Sermon series title:
Reaching out of the Shadows

Sunday, October 26, 2003
Part six of 12
Matt. 15

We’ve all heard of legalistic Christianity. That’s being like those Pharisees, right? Well, it might touch closer to home than most of us would care to admit. Sure, the Pharisees did practice legalism as you and I traditionally think of it. They made up rules and then forced themselves and others to follow them — all for the sake of “the law.”

But what about our own rule books. They might not contain strange eating and clothing regulations, but they probably house church attendance and prayer time check lists. Maybe a bible-reading quota or fasting calendar.

What are the things that we hang our hat of salvation on? Are they biblical? Do they draw us into deeper relationship with Christ, or do they act as a net we can fall back on when we doubt our faith?

Nothing against spiritual disciplines, but when rules begin to replace relationship, that’s when things have gone sour and legalism has grabbed hold.
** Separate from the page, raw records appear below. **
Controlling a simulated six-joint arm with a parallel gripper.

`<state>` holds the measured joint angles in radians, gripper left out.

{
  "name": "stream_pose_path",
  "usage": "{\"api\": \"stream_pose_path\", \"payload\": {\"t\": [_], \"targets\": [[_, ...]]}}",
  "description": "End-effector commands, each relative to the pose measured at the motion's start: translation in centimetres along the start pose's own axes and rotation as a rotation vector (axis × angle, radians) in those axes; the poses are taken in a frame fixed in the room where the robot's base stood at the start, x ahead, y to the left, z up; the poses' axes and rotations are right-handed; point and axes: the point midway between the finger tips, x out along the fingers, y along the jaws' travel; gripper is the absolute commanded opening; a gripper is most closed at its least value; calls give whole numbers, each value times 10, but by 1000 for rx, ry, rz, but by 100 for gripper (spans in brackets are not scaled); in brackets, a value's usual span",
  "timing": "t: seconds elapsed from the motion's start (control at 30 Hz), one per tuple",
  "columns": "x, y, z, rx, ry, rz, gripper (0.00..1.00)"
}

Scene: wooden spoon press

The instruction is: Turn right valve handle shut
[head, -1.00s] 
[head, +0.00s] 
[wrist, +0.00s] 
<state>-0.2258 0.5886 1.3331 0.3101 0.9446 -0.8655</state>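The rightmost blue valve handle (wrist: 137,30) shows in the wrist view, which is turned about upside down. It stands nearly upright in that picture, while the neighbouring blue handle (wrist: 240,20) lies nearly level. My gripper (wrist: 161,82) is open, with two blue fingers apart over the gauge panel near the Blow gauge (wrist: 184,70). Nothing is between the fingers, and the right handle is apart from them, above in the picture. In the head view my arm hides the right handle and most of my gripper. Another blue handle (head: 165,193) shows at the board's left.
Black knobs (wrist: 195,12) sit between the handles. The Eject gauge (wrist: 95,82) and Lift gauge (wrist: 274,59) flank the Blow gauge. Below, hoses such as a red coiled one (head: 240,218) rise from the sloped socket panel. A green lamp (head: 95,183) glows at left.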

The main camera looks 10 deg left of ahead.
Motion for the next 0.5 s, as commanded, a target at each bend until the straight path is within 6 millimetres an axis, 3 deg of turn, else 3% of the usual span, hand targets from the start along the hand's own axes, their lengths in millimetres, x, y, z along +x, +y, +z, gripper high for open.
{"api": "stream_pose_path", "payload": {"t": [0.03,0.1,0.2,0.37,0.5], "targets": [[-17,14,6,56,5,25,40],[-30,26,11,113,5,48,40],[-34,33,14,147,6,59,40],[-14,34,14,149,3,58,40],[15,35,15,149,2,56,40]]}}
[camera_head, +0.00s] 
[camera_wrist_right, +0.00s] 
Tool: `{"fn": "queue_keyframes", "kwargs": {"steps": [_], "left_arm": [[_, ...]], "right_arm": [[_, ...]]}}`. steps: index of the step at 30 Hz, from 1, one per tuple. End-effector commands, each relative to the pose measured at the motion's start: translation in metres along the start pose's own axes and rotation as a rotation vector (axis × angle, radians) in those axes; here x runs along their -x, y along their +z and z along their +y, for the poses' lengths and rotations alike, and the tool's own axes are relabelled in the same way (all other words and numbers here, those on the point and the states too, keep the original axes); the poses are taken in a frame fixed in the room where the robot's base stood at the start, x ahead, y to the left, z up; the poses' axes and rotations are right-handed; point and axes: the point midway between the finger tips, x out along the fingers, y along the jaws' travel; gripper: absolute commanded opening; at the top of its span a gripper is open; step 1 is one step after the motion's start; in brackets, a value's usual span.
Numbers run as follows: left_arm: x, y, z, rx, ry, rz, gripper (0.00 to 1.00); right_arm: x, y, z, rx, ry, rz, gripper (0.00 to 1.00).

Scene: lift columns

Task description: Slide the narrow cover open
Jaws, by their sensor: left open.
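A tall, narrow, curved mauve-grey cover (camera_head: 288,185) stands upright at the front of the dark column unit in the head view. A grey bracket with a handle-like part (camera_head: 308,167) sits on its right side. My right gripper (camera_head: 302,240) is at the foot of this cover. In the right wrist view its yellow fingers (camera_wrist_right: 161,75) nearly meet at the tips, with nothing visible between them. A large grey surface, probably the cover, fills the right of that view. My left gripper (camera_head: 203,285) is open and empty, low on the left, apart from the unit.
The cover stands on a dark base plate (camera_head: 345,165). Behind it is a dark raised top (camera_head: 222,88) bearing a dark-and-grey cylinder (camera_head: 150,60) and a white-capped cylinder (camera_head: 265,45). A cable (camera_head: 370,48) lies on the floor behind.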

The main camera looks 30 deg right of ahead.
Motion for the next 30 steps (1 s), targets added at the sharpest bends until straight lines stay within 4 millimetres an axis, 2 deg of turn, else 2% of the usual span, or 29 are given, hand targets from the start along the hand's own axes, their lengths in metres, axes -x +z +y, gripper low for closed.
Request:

Where in our lives have we become more concerned about rule-keeping than we are about entering into true relationship with Jesus Christ?

When Jesus called his disciples, he didn’t give them a “to do” list. He just told them to follow him. He knew that as they spent time in fellowship with him, he would begin to rub off on them and they would change. He certainly gave them things to do, things he knew would raise the character bar in their lives. But never did he present a magic recipe for holiness.

Jesus asked his disciples to enter into a relationship with him and get a taste of kingdom life. “I have come that they may have life and that they may have it more abundantly,” he said (John 10:10). Experience the liberty of living an unveiled life Paul talks about in 2 Corinthians 3. “We are all…being transformed into the same image from glory to glory,” it says. Truly pursue relationship with Christ and leave legalism for the Pharisees.